Why Do Skilled Immigrants Struggle in the Labor Market?

09/01/2009
Featured in print Digest

Canadian applicants who differed only by name had substantially different callback rates: those with English-sounding names received interview requests 40 percent more often than applicants with Chinese, Indian, or Pakistani names (16 percent versus 11 percent).

Ethnic discrimination may explain a significant part of why recent skilled immigrants have much poorer prospects than non-immigrants in the Canadian labor market. In Why Do Skilled Immigrants Struggle in the Labor Market? A Field Experiment with Six Thousand Resumes (NBER Working Paper No. 15036), Philip Oreopoulos estimates the effect of various individual attributes on the likelihood that a job applicant will receive an interview request. He finds that interview request rates for English-named applicants with Canadian education and experience were more than three times higher than for resumes with Chinese, Indian, or Pakistani names with foreign education and experience (5 percent versus 16 percent) -- but they were no different than for foreign applicants from Britain. Employers also valued experience acquired in Canada much more than experience acquired in a foreign country. Changing foreign resumes to include only experience from Canada raised callback rates to 11 percent. And, among resumes listing four to six years of Canadian experience, whether an applicant's degree was from Canada, or whether the applicant obtained additional Canadian education had no impact on the chances for an interview request.

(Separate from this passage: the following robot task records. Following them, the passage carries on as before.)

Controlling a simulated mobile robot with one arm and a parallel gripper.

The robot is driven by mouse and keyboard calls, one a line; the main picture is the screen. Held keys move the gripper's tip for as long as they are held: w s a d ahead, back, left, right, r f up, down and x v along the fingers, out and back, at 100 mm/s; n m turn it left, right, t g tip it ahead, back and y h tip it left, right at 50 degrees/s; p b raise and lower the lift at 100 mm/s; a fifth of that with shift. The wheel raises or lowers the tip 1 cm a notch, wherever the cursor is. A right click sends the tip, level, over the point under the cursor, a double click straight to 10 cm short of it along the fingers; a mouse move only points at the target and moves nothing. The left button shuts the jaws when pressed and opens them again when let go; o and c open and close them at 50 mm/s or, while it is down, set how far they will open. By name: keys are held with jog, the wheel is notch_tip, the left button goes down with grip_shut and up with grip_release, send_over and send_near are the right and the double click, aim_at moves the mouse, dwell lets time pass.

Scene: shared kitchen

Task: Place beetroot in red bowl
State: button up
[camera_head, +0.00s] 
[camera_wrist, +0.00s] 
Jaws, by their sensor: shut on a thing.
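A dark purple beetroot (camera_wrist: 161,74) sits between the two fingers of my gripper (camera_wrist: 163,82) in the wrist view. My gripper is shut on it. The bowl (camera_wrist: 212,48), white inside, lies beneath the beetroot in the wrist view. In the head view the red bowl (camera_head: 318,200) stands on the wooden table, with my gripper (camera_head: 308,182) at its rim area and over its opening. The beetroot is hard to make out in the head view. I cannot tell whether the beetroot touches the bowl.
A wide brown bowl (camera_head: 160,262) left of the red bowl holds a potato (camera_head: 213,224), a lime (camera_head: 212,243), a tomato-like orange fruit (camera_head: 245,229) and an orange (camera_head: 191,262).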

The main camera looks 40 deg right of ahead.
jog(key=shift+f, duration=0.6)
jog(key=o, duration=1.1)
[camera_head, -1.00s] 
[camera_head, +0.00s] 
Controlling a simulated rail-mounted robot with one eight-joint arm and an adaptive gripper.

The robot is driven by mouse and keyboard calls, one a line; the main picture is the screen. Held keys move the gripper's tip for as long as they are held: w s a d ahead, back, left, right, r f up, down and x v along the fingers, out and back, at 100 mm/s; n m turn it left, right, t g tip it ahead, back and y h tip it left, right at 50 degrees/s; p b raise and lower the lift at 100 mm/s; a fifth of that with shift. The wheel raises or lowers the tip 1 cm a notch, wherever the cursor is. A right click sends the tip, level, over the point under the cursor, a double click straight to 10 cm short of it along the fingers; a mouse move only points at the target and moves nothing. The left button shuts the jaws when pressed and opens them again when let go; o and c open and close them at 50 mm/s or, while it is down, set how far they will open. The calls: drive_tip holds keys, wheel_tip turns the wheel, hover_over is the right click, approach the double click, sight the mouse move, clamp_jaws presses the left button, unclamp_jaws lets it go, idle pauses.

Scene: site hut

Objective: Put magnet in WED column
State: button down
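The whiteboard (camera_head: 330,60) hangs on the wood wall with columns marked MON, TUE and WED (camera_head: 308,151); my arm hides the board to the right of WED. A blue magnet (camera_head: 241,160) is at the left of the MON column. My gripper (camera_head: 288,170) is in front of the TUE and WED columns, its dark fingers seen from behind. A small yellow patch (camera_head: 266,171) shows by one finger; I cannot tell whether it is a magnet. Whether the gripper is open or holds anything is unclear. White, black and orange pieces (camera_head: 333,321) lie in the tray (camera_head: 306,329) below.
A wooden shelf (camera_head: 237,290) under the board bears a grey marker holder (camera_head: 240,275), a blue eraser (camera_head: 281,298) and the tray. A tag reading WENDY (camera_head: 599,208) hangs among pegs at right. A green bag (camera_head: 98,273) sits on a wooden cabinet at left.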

Canadian applicants who differed only by name had substantially different callback rates: those with English-sounding names received interview requests 40 percent more often than applicants with Chinese, Indian, or Pakistani names (16 percent versus 11 percent). The 'discrimination' was particularly pronounced in administrative, finance, and retail jobs.

Most immigrants come to Canada on a point system, which attempts to attract the most educated and experienced foreign employees, who are in demand by the industry. However, for a given level of education, the earnings gap between recent immigrants and natives is more than 50 percent. To try to understand this, Oreopoulos sent out over 6000 mock resumes to job postings in Toronto, all of which required an undergraduate degree and several years of work experience. The job postings came from a range of industries, and the mock resumes were carefully designed to reflect actual resumes supplied by recent immigrant and Canadian native job hunters. Oreopoulos randomly assigned each applicant a common Chinese, English, Indian, or Pakistani name, as well as either foreign or Canadian education and work experience and other applicant characteristics. By doing so, he was able to investigate the effect of particular attributes on an employer's decision to call an applicant back for an interview.

Oreopoulos further finds that the evaluators' gender and ethnicity were not driving the differences in callback rates: in fact, evaluators with Asian or Indian accents and names were slightly more likely to call back an applicant with an English name. He concludes that, for resumes listing more than five years of experience, 'an applicant's name matters considerably more than his additional education, multiple language skills, and extracurricular activities' in the Canadian labor market.